Topological Mathematics Research

This research project saw me and a partner expanding upon the field of knot theory in topological mathematics. Knots, such as those tied with ropes on boats or something as simple as your shoes, are commonly represented in topology by a 2D mosaic using a set of tiles. Knots are classified by the amount of crossings that they have as well as their mosaic number, which is the smallest size mosaic they can fit on. We sought to translate this idea of 2D mosaics to three dimensions, which led us to creating a "cubic" mosaic board. This board is reminiscent of a cardboard box being completely unfolded and laid flat on the ground. Using this new method of representing knots, my partner and I were able to determine the cubic mosaic number for each knot up to 8 crossings (35 knots total). After determining the cubic mosaic numbers of these knots by hand, we shifted our goals to generalizing the formula for a knot of any amount of crossings. We eliminated the arrangements of tiles that would result in an unknot, meaning the knot can be unraveled into a loop of string with no crossings.
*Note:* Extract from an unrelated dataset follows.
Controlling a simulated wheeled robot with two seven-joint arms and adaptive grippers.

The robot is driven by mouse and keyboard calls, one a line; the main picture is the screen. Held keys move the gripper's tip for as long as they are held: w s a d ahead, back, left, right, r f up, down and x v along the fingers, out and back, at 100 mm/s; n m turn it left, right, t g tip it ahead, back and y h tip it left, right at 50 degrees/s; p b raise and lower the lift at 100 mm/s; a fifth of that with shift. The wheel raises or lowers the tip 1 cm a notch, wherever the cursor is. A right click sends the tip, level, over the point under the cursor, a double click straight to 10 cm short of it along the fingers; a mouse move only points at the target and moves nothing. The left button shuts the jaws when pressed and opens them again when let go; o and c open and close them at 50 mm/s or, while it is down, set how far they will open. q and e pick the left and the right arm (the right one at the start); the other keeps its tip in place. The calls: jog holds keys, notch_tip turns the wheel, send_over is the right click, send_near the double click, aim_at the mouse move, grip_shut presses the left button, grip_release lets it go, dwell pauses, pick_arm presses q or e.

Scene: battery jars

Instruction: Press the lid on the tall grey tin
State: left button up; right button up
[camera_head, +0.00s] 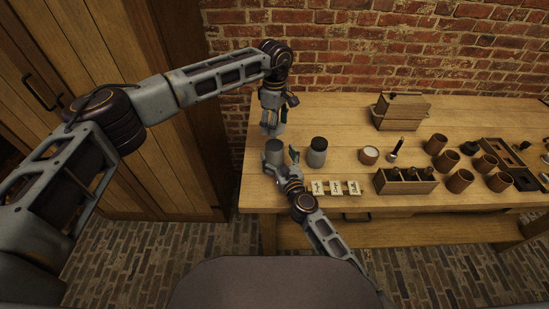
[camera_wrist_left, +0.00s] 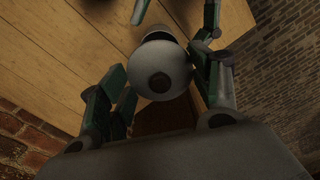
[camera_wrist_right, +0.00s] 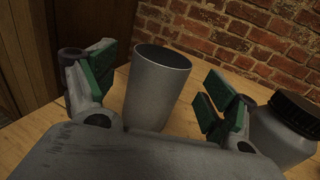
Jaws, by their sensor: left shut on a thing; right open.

Accounting for additional tiles needed to make turns inside the mosaic, we were able to prove that for a cubic mosaic of size n (n x n tiles in each cube face), the maximum number of crossings that can fit on the mosaic is 6n² - 3n + 1. Our theorems, proofs, and mosaics for all knots up to 8 crossings are to be published in a professional research paper in a forthcoming issue of Involve, a Journal of Mathematics, which I had a large role in writing. My partner and I presented our research at Penn State Brandywine's Eureca student exposition, where we won first prize, as well as Penn State York's regional symposium and the EPaDel section of the Mathematical Association of America. Prior to this research project, I had no experience in topological mathematics or knot theory. I was able to learn an entirely new subject and expand upon it in an impactful way. My ability to critically think through problems, especially those that are more abstract, has dramatically improved because of the stark differences between knot theory and more conventional and physical engineering problems. I believe I have become a more well-rounded engineer and problem solver due to my time spent in topology.